Nach islamischer Definition (beispielsweise bei al-Buchari) ist „derjenige von den Muslimen, der den Propheten begleitet (sahiba) oder ihn gesehen hat, [...] einer seiner Gefährten“. Nach weiteren Definitionen sind folgende Voraussetzungen zu erfüllen, um im islamischen Traditionalismus als Prophetengefährte zu gelten:

  • ein längerer Kontakt zum Propheten als Muslim,
  • Überlieferung seiner Aussagen und Taten (siehe hadith),
  • Teilnahme an seinen Feldzügen,
  • Volljährigkeit.

Einteilung in Klassen

Trotz der theoretisch egalitären Gesinnung im Islam wurden die Sahaba in Klassen eingeteilt. Eine Unterscheidung, die bereits aus der Zeit des Propheten stammt, ist diejenige in die Muhādschirūn („Auswanderer“), die mit Mohammed nach Medina übersiedelten, und die Ansār („Helfer“), welche in Medina den Propheten und die Auswanderer unterstützten. Weitere Gruppen wurden gemäß ihrer Beteiligung an den Feldzügen des Propheten definiert. Diese Klassifizierung der Zeitgenossen des Propheten hat schon der zweite Kalif Umar ibn al-Chattab bei der Verteilung der Dotationen (diwan) nach den Kriegszügen angewandt.

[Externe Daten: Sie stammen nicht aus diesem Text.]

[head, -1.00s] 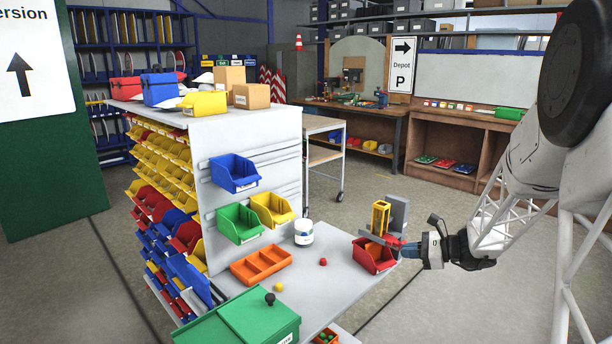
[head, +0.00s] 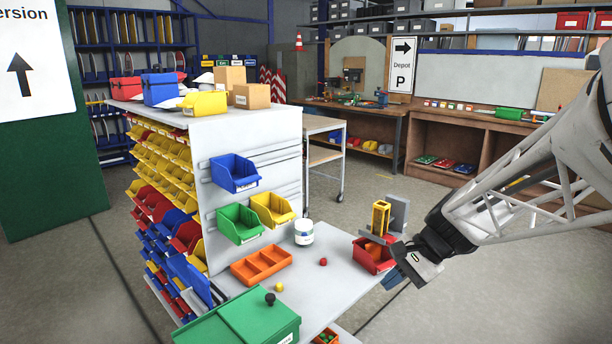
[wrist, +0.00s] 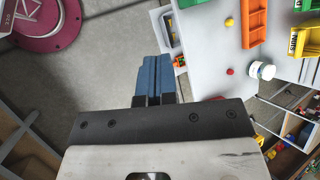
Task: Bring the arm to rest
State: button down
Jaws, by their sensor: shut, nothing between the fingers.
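My gripper (head: 394,279) is shut and empty. In the head view it hangs just off the right edge of the work table, in front of the red bin (head: 372,256) and overlapping its right side in the picture. The arm reaches in from the right. In the wrist view the blue fingers of my gripper (wrist: 153,62) lie together, with grey floor beyond them and the table to their right.
The table (head: 330,285) holds an orange divided tray (head: 261,265), a white jar (head: 304,233), a red ball (head: 323,262), a yellow ball (head: 279,287) and a green box (head: 240,320). A yellow frame (head: 381,217) stands behind the red bin. Floor right of the table is clear.

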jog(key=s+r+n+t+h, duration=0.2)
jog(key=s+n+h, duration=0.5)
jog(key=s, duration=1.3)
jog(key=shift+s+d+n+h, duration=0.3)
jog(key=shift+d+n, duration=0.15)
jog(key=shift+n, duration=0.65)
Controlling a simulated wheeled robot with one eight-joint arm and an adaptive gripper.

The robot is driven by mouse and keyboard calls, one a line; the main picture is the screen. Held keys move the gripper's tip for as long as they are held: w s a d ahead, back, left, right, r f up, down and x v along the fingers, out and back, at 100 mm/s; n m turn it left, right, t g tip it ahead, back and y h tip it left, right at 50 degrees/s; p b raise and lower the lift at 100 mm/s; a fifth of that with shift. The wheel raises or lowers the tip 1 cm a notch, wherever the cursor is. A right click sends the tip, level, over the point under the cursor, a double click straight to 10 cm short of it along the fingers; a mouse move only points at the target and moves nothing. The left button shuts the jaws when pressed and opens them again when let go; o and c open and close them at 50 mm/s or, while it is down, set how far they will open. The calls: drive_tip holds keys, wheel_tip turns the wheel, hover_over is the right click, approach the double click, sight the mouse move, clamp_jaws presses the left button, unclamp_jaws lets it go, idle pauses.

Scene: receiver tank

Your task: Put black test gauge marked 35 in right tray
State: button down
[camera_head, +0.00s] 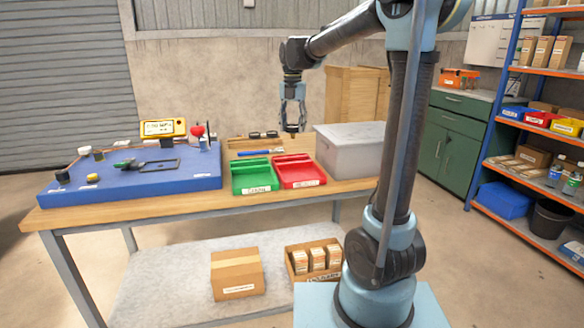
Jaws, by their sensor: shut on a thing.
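My gripper (293,108) is above the back of the workbench, over the red tray's far side, pointing down. It is shut on a small dark thing with a brass-coloured lower part (292,128), which hangs clear of the trays; its marking cannot be read. The right tray is red (298,184), with a label on its front, and looks empty. The left tray is green (254,190) and stands beside it. Small black gauge-like pieces (272,134) sit in a wooden rack behind the trays; no number 35 can be made out.
A grey lidded box (350,160) stands close right of the red tray. A blue-handled tool (258,152) lies behind the green tray.

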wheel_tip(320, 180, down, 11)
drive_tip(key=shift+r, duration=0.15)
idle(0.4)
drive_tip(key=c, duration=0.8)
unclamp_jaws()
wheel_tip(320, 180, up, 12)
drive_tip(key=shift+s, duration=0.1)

Ibn Ishāq (gest. 767) führt als eine besondere Gruppe „die ersten Vorausgehenden“ (as-Sābiqūn al-awwalūn) an, also die Frühmuslime. Hierzu gehörten nach ihm ʿAlī ibn Abī Tālib, Mohammeds Sklave und danach Adoptivsohn Zaid ibn Hāritha, Abū Bakr, ʿUthmān ibn ʿAffān, az-Zubair ibn al-ʿAuwām, ʿAbd ar-Rahmān ibn ʿAuf, Saʿd ibn Abī Waqqās und Talha ibn ʿUbaidallāh, die die ersten acht Muslime waren, sowie 45 weitere Personen.[1]

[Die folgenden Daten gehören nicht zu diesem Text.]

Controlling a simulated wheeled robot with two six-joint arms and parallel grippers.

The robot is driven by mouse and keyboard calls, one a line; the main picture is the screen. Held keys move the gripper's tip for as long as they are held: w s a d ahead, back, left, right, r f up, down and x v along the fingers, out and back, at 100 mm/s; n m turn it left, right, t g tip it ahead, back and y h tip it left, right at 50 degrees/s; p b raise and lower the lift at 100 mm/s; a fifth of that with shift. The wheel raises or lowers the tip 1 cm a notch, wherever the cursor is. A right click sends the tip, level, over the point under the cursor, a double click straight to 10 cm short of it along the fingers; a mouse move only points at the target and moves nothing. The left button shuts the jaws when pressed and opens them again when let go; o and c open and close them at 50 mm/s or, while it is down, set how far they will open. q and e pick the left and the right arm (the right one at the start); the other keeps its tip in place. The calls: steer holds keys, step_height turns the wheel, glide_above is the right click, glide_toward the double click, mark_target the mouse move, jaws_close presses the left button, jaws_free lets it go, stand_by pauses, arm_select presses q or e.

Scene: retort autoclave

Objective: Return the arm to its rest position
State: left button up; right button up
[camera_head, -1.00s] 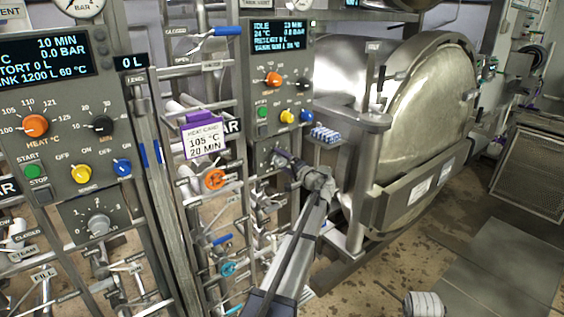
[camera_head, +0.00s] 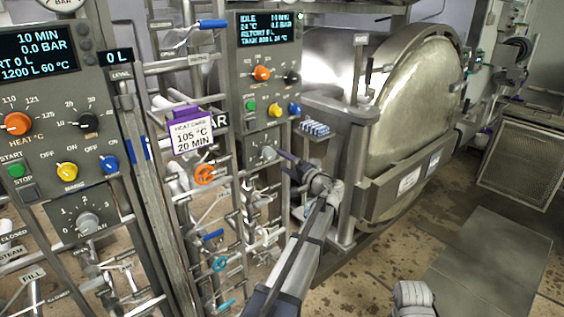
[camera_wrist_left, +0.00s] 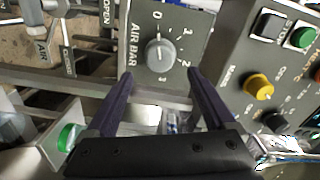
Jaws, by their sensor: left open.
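My left arm comes in from the bottom middle of the head view. Its left gripper (camera_head: 284,158) points at the lower part of the far control panel (camera_head: 243,130), just right of a small grey knob (camera_head: 268,152). In the left wrist view the gripper (camera_wrist_left: 160,78) is open, with two dark purple fingers apart and nothing held between them. The grey AIR BAR knob (camera_wrist_left: 160,56) shows between and beyond the fingertips; its pointer is near 0. I cannot tell the exact gap to it. My right gripper is not seen.
A nearer panel (camera_head: 50,130) with knobs stands at the left. Pipes and valves with an orange handwheel (camera_head: 204,175) and a heat card (camera_head: 191,136) lie between the panels. The steel autoclave (camera_head: 410,105) stands behind the arm. Floor (camera_head: 390,250) is open at the right.

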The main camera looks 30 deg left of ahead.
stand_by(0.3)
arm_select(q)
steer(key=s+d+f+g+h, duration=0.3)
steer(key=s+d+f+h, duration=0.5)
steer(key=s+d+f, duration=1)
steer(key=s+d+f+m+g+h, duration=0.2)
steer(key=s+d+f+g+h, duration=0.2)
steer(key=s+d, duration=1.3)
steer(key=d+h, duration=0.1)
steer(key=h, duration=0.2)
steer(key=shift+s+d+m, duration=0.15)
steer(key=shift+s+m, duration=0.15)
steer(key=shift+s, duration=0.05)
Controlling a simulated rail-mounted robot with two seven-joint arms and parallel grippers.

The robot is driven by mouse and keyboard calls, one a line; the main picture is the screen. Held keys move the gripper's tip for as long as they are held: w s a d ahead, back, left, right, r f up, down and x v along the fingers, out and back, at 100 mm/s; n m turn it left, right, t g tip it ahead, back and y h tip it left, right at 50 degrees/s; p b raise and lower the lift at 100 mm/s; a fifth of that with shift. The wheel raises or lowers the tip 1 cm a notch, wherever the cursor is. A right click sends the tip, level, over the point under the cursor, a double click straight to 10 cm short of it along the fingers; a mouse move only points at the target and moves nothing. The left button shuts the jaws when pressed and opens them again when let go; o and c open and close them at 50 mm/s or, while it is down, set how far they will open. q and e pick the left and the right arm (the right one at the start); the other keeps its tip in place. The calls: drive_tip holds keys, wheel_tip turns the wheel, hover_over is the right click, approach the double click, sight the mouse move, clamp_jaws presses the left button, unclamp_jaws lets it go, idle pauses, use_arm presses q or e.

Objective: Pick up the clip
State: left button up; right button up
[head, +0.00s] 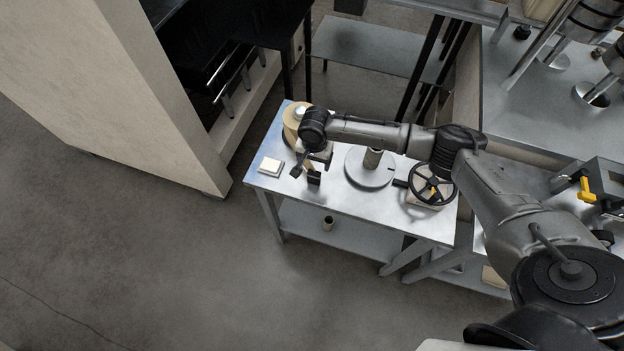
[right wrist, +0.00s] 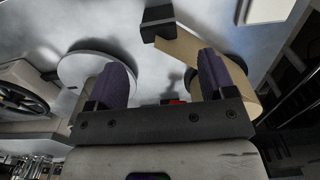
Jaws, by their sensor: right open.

Der Historiograph Muhammad ibn Saʿd (gest. 845) differenziert bei der Nennung der ersten Muslime von Mekka konsequent zwischen denjenigen, die sich vor bzw. während Mohammeds Aufenthalt im „Haus al-Arqam“ (dār al-Arqam) zum Islam bekehrten: „N. N. nahm den Islam an, bevor der Gesandte Gottes das Haus von al-Arqam ibn Abī l-Arqam betrat und bevor er dort (die Menschen) zum Islam aufrief“ und: „N. N. nahm den Islam im Haus von al-Arqam an“.[2]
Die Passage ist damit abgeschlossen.